She Said, She Said (3/18/2009)
As a Wellesley alum, I am probably the perfect person to review Kathryn Chetkovich’s She Said, She Said, an intimate portrait of a group of friends who met at a women’s college and are now, years later, forced to contend with many of the sociopolitical issues they faced in the seventies. The triad of feminists, now in varying degrees, is shaken to the core when one of their own, Jamie (Shelley McPherson) reveals that her recent ex-husband Ross (Mark Hofmaier) has raped her. The result is an intense eighty minutes of constantly shifting perceptions and sympathies, with an undercurrent of questions concerning how feminism has changed and what it means today.
Most of these questions revolve around Jamie’s friend Claire (Julianne Carpenter) and the impact the rape has (or doesn’t have) on her relationship with her husband-to-be, Ross’ brother Dan (Tom Berdik). For a play that focuses on such a private, sensitive issue and the subtle ripple effect it has on this network of people, the WorkShop’s black box theater is an appropriately intimate space. Director Peter Sylvester optimizes the relatively small stage by dividing it into smaller spaces for the different scene locations. In a play that runs at almost an hour and a half without intermission, there is not only a space constraint, but also a time constraint, especially considering all the time these characters have known each other. To fully convey this history, Sylvester uses projections of old college photos between scenes.

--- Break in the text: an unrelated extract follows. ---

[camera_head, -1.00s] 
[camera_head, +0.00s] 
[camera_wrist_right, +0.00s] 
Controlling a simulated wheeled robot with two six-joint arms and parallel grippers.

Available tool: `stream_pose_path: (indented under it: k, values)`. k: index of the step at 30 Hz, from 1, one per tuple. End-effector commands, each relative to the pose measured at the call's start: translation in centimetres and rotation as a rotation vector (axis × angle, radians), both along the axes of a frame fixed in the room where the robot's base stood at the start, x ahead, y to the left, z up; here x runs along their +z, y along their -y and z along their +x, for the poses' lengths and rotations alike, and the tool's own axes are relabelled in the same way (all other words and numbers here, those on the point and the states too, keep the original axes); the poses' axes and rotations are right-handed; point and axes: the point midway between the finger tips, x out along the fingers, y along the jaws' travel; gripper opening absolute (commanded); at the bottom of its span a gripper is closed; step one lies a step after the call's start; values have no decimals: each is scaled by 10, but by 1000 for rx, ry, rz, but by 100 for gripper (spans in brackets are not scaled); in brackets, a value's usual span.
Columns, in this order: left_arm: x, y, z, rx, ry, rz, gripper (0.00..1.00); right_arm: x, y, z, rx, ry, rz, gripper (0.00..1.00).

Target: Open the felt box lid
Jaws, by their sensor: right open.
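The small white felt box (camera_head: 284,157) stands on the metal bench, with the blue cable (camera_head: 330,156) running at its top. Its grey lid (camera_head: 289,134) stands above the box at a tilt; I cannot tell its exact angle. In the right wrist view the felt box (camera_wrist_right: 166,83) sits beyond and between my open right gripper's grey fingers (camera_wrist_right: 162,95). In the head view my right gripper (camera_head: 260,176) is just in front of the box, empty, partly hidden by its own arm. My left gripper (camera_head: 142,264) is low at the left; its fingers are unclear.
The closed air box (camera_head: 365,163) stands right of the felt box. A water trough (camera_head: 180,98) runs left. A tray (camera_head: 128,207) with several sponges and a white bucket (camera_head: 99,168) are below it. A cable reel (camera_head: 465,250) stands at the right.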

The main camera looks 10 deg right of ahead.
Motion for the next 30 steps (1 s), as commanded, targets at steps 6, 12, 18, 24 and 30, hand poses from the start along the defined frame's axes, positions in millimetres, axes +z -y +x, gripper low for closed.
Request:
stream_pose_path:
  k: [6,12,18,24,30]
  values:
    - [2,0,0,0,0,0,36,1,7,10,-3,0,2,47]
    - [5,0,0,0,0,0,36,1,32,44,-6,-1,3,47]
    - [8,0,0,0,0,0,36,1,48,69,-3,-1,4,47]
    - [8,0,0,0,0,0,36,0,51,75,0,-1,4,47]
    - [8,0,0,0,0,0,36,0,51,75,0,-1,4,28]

The scenes that feature Chetkovich’s more everyday, free-flowing conversation play very well, but unfortunately some of the more high-stakes dramatic moments fall flat. As a result, many of the big reveals don’t have as much impact as they could. Still, there are certainly highlights among the performances, like Hofmaier’s Ross, who manages to be quite likeable even though he’s initially set up as the piece’s villain. Ashley Anderson is also wonderful as CoCo, the group’s twenty-something friend who waits tables at the bar they frequent. What could have easily been a one-note, one-dimensional caricature is made very real and sympathetic thanks to Anderson’s intricacy and conviction.
Certainly the biggest draw in this production is Chetkovich’s script, which raises important, timely feminist issues in a refreshing way. The friction between the now almost middle-aged college alums and the young CoCo acts as the perfect embodiment of the generational gap amongst today’s feminists. The group’s shock and concern over CoCo’s sexual liberalism forces us to ask ourselves what it means to be a free woman and how we are expected to live that ideal. More specifically, there is the inner conflict of the women’s college alum readapting to the real world and integrating her feminist views into a traditionally patriarchal institution such as marriage.
In the end, however, She Said, She Said is not so preachy. As the play progresses, Chetkovich makes it more about her characters and their particular issues, unraveling their relationships with an elegant subtlety. Just like us, they are all more complex than they seem, and their problems go far beyond the gender issue.